ARL Penn State performs experimental and theoretical research in the areas flow acoustics, structural acoustics, noise control, and active noise cancellation. Researchers in this area have access to excellent facilities that provide opportunity to research many areas of the physics of flow-generated acoustic forcing functions and the structural response to these forcing functions.

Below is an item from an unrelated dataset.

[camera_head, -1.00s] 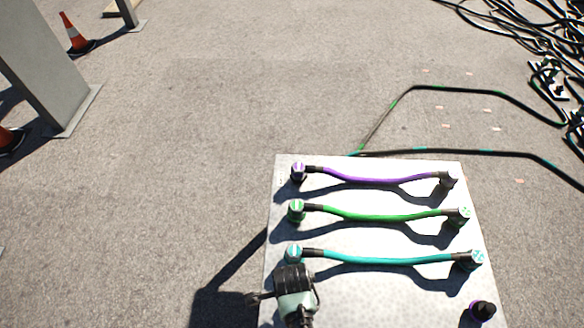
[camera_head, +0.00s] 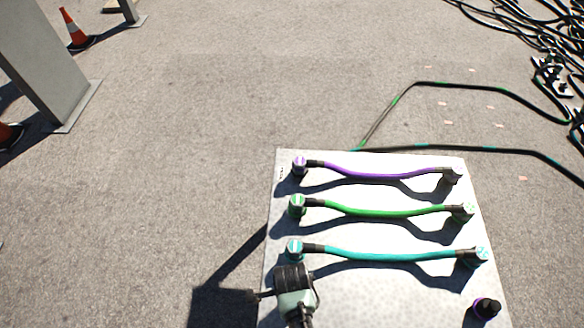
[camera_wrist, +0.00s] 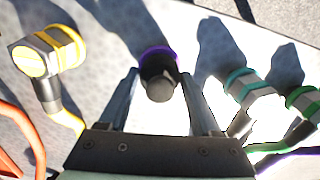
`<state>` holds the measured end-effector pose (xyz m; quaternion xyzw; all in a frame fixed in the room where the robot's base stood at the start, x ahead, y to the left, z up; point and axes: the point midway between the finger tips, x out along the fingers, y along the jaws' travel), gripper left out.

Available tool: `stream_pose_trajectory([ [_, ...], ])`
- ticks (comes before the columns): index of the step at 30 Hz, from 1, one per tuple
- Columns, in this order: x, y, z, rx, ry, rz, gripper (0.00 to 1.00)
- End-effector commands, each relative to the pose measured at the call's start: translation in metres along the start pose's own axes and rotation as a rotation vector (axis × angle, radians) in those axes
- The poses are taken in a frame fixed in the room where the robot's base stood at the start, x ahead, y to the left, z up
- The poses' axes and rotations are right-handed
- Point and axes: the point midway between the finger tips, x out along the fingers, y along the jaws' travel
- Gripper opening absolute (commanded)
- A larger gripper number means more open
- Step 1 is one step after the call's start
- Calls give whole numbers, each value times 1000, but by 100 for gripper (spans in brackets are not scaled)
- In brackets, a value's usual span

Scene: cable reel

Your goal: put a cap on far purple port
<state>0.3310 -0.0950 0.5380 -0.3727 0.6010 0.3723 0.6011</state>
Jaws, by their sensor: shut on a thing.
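In the wrist view my gripper (camera_wrist: 158,82) has its two fingers closed in on the sides of a black cap (camera_wrist: 159,86). The cap's grey end faces the camera. A purple ring, the far purple port (camera_wrist: 157,51), shows right behind the cap; I cannot tell whether the cap is fully seated. In the head view my gripper (camera_head: 291,281) is at the left edge of the pale panel (camera_head: 385,290), in front of the teal plug, and hides the port area. Another black cap with a purple ring (camera_head: 486,307) sits at the panel's right.
Purple (camera_head: 375,177), green (camera_head: 380,212) and teal (camera_head: 385,255) cables cross the panel, plugged at both ends. In the wrist view a yellow plug (camera_wrist: 48,55) stands left of my gripper and a teal plug (camera_wrist: 245,85) right. Cables lie tangled on the ground at right.

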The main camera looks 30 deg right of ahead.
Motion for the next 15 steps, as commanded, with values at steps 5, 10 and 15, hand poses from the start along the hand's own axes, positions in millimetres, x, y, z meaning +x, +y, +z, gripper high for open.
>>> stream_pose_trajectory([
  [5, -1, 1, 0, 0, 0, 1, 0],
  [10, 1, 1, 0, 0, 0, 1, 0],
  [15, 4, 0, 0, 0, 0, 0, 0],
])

The research focus is primarily in the design, analysis, and testing of turbomachinery systems. Other typical systems that have been and are being considered are automotive HVAC, computer and electronic systems, vacuum cleaners, and diesel engines. The experimental effort is enhanced with a developing computational effort in the areas of structural response of propulsion systems, radiation efficiency, and flow interaction. The computational effort concurrently incorporates technology developed in other research areas at ARL Penn State, namely, fluid dynamics, computational mechanics, and manufacturing science.